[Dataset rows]
+-------+
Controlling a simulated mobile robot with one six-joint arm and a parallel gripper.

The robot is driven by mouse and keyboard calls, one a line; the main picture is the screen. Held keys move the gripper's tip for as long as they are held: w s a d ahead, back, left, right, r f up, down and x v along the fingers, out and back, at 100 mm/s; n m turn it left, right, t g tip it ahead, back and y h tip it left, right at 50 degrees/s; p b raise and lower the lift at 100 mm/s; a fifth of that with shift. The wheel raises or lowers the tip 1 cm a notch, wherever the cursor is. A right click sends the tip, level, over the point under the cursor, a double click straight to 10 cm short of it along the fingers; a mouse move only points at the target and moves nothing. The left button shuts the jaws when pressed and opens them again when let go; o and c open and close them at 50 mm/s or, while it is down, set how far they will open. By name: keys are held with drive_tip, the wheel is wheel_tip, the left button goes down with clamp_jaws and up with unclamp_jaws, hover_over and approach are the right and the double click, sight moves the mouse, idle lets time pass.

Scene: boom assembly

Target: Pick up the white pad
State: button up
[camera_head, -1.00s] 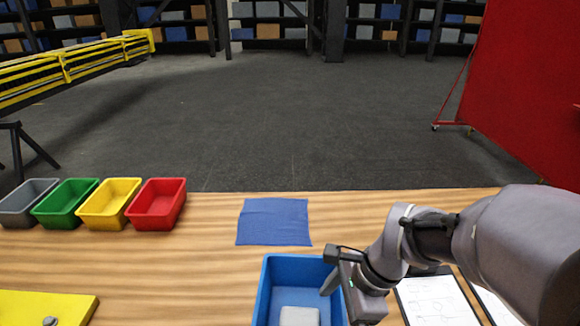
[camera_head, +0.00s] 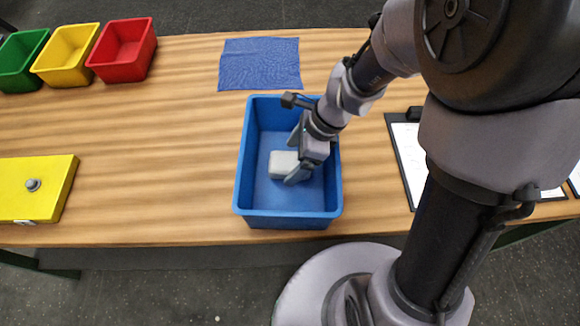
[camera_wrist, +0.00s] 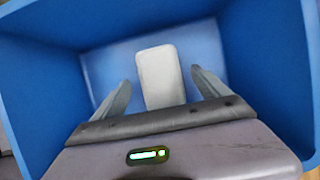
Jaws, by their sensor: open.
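The white pad (camera_head: 283,164) is a small pale block lying on the floor of the blue bin (camera_head: 241,187). My gripper (camera_head: 293,160) reaches down into the bin from the right, its fingers at the pad's right end. In the wrist view the pad (camera_wrist: 159,76) lies between the two open fingertips (camera_wrist: 158,82), with a gap visible on each side. The fingers do not appear to touch it. The pad's near end is hidden behind the gripper body.
The bin walls (camera_wrist: 262,70) rise close around my gripper. A blue cloth (camera_head: 260,64) lies behind the bin. Red (camera_head: 122,50), yellow and green bins stand at the back left. A yellow board (camera_head: 35,187) with a grey knob lies at the left. A clipboard (camera_head: 408,160) lies right of the bin.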

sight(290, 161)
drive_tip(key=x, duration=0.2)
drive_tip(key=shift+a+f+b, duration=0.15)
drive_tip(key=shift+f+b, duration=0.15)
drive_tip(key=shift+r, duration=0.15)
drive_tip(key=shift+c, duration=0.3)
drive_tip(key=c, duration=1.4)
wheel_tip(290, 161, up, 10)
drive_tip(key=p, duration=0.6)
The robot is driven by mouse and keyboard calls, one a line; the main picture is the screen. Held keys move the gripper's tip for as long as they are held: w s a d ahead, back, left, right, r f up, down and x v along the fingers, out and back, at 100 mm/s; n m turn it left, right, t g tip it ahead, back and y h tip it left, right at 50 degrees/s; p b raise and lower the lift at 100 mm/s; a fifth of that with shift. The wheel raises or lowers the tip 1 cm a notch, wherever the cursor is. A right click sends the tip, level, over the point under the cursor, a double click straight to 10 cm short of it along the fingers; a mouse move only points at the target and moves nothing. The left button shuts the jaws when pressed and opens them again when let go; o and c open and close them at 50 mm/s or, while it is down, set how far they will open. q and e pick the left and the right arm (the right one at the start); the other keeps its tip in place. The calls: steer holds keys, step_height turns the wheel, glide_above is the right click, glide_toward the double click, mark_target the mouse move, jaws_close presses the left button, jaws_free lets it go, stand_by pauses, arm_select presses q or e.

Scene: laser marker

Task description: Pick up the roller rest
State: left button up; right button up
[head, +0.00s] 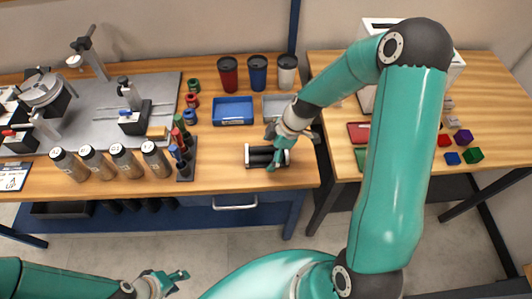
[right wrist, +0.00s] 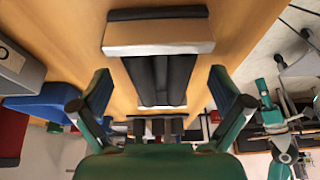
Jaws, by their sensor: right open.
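The roller rest (head: 254,158) lies near the front right of the left wooden table, with black rollers between light end plates. In the right wrist view its rollers (right wrist: 158,80) run lengthwise between my fingers, and its near end plate (right wrist: 158,37) shows at the top. My right gripper (head: 277,154) is open over the right part of the rest and hides some of it. In the right wrist view, my right gripper (right wrist: 160,95) has a finger on each side of the rollers, with gaps. My left gripper (head: 180,276) is low in front of the table, its opening unclear.
A blue tray (head: 232,122) and a grey tray (head: 270,115) stand behind the rest. A rack of coloured-handled tools (head: 186,170) and several bottles (head: 124,161) stand to its left. Three cups (head: 258,74) stand at the back. A second table (head: 490,95) is at right.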

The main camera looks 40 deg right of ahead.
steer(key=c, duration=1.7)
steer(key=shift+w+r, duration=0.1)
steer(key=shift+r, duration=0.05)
+-------+
- TASK DETAILS
Start at the line containing "[camera_head, -1.00s]" and stop at the line containing "[camera_wrist, +0.00s]"; transcribe those lines exactly, skipping pictures.

- ANSWER TO THIS PROBLEM
[camera_head, -1.00s] 
[camera_head, +0.00s] 
[camera_wrist, +0.00s] 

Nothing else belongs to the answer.